There are $3^{10}$ ways to pick 10 balls if the order does matter.
If at least one of the conditions fails, then:
- Not enough red balls; there are $2^{10}$ ways of picking with no red balls;
- Not enough green balls; $2^{10}$ ways with no green balls, $10\times 2^9$ with exactly one green ball;
- Not enough blue balls; $2^{10}$ with no blue balls, $10\times 2^9$ with exactly one, $\binom{10}{2}\times 2^8$ with exactly two.
If at least two of the conditions fail, then
- Not enough red and green balls: $1$ ways with no red or green balls at all; $10$ with no red and exactly one green ball.
- Not enough red and blue balls; $1$ way with no red or blue balls at all; $10$ with no red and exactly one blue; $\binom{10}{2}$ with no red and exactly two blue.

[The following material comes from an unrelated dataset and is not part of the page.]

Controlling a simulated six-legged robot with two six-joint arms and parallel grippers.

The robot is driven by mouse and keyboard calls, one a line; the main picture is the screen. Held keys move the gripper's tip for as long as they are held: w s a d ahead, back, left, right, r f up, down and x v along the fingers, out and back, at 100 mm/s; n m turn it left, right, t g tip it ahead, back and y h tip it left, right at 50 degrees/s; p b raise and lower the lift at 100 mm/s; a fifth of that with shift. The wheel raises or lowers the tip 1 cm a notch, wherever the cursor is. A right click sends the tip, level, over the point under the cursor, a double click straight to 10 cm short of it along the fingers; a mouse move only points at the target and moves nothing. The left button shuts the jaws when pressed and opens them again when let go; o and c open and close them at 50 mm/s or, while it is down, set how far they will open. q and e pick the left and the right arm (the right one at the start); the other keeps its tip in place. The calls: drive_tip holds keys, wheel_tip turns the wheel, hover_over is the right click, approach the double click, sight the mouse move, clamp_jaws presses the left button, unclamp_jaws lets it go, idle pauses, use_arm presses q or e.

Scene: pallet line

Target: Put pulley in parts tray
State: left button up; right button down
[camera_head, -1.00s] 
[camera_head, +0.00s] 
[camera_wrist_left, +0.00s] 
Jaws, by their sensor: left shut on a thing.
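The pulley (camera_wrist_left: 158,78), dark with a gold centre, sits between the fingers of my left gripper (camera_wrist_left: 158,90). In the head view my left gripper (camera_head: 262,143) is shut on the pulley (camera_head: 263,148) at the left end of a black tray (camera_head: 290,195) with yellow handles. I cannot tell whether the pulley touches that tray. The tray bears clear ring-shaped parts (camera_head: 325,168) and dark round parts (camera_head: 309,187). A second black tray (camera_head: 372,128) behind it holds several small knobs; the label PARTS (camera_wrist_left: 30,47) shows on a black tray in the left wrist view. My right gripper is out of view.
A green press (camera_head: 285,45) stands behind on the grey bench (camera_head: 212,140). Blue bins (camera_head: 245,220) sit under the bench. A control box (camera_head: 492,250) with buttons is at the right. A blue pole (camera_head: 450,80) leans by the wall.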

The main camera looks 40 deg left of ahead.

- Not enough green and blue; $1$ way with no green or blue; $10$ with no green and exactly one blue; $\binom{10}{2}$ with no green and exactly two blue; $10$ with exactly one green and no blue; $10\times 9$ ways with exactly one green and one blue; $10\times\binom{9}{2}$ with exactly one green and two blue.
You cannot have all three conditions fail.
So in summary, we have: $\begin{align*} 3^{10} &- (2^{10} + 2^{10}+10\times 2^9 + 2^{10}+10\times 2^9+45\times 2^{8}) \\ &+ (1 + 10 + 1 + 10 + 45 + 1 + 10 + 45 + 10 + 90 + 360)\\ &= 34800. \end{align*}$